Books for Young Adults and Children (BYAC) is a new series for Readers and Booklovers Thursdays at 11:00 AM EDT/EST. This series will discuss both fiction and non-fiction for infants to high schoolers. Traditional topics such as children's book awards, classic books for children and young adults, themes and genres will be covered. I'm hoping this will be an eclectic place with lots of different voices. As a politically progressive person, I'm also hoping we can generate reading lists for children and teens on progressive topics such as global warming, sustainable living, nutrition, etc. I encourage you to write a diary for this series -- everything from reviews of books your children love to science you think every child should know.
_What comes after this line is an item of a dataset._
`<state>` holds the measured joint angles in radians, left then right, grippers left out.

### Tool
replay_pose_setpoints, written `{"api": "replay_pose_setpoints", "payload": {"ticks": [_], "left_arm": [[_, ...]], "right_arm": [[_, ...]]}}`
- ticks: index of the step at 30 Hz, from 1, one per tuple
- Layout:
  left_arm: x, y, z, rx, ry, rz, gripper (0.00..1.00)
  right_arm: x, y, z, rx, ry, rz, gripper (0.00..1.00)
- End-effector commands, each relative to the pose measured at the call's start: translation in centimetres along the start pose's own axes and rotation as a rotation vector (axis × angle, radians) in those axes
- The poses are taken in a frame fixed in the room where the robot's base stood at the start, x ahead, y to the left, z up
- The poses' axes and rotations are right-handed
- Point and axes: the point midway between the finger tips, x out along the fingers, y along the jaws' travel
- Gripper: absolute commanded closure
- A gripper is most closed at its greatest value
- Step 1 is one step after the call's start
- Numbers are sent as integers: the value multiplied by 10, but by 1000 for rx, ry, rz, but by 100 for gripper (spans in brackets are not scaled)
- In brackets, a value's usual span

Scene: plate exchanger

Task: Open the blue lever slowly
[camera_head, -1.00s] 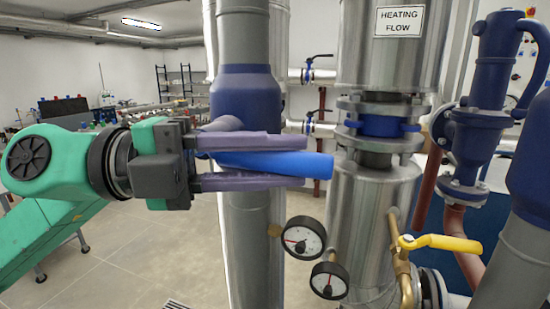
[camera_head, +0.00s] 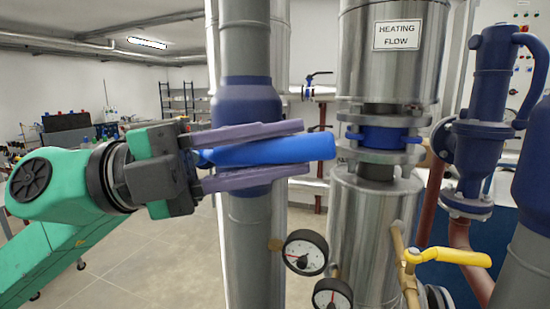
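The blue lever (camera_head: 318,147) sticks out to the right in front of a grey vertical pipe with a blue collar, tilted slightly up toward its free end. My left gripper (camera_head: 305,148) comes in from the left. Its two purple fingers lie above and below the lever, close along its length, and look shut on it. The lever's rounded tip extends past the fingertips. Its pivot end is hidden behind the gripper. My right gripper is not in view.
A steel column with a "HEATING FLOW" sign (camera_head: 397,35) stands right of the lever. Two gauges (camera_head: 305,252) and a yellow-handled valve (camera_head: 448,257) sit below. Blue pipework (camera_head: 485,110) is at the right. Open tiled floor (camera_head: 150,255) lies at lower left.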

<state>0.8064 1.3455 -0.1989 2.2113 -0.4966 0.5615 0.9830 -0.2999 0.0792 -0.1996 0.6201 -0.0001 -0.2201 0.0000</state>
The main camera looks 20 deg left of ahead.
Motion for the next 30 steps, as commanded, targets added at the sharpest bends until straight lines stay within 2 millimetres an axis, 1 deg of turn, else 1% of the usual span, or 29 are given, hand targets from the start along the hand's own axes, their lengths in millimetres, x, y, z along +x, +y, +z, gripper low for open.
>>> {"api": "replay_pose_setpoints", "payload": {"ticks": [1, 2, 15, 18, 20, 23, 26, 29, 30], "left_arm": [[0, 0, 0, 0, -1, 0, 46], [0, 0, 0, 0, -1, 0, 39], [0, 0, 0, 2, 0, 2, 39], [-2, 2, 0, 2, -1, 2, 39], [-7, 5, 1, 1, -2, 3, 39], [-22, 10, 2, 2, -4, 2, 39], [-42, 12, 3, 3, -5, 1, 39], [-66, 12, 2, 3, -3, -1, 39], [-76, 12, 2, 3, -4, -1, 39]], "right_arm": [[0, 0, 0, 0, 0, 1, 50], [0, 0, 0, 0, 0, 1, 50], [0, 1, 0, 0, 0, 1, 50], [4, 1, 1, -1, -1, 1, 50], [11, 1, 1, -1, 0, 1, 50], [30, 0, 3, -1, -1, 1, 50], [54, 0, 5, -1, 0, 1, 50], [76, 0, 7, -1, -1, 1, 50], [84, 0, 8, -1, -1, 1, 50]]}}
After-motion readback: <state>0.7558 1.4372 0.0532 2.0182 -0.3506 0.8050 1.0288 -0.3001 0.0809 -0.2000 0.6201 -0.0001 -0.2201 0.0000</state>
Wikipedia has a good write-up of the History of Children's Literature and the History of Young-adult fiction. Books have been written specifically for children since the 17th century. However the designation of Young Adult is relatively recent.
The modern classification of young-adult fiction originated during the 1950s and 1960s, especially after the publication of S.E. Hinton's The Outsiders. This book focused on a group of teens not yet represented and instead of having the nostalgic tone that was typical in young adult books written by adults, it displayed a truer, darker side of young adult life because it was written by a young adult.
As publishers began to focus on the emerging adolescent market, booksellers and libraries, in turn, began creating YA sections distinct from either children's literature or novels written for adults. The 1970s to the mid-1980s have been described as the golden age of young-adult fiction—when challenging novels began speaking directly to the interests of the identified adolescent market.
http://en.wikipedia.org/...
Later in the Wikipedia article, it details how many of the books written for young adults in the past 30 years address themes such as sexuality, race, death, depression and alcohol abuse.
However many of the books considered to be classics for young adults and children were originally written for adults. Authors that pop immediately into my mind because I read them in my teen years are Sir Arthur Conan Doyle, Charles Dickens and HG Wells. I read early Heinlein books in my teens, which I believe were specifically written for children, but most of my reading after the age of 12 were books written for adults.
In the 1970s when books for young adults started to surge, I was already in college. At that time, most college coursework about books for non-adult readers were in Education and Library Science Departments. I was at one of the few universities beginning to teach Children's Literature in the English Department. I felt like Cinderella putting on the shoe that fits perfectly. I returned to my childhood love of fairy tales and reread them with the scrim of Jungian analysis.
In the 1990s, I career changed to Elementary Education. I taught into the early 2000s until health issues (since resolved) took me out of the classroom. A number of those years were spent teaching 5th Graders. Fifth graders average 10 years of age but their reading abilities ran the gamut from non-readers to competent readers of books written for adults. Working with children and watching them select their independent reading gave me an entirely different perspective on books for young adults and children than my English major years.
In this series, Books for Young Adults and Children (BYAC), books will be discussed from a variety of angles as we all read for a variety of purposes. When adults and children read together, it helps to stretch the child's reading muscles by reading a book that's a bit challenging both in vocabulary and content. But when a child reads independently, it's time for fun. So as this series develops, I am hoping to see the BYAC range from serious reads to the light and fluffy to non-fiction. Whether a publisher classifies a book as being for children, YA or adult, if kids and teens are reading it, then we should be discussing it.
So what were your favorite books as a child or teen?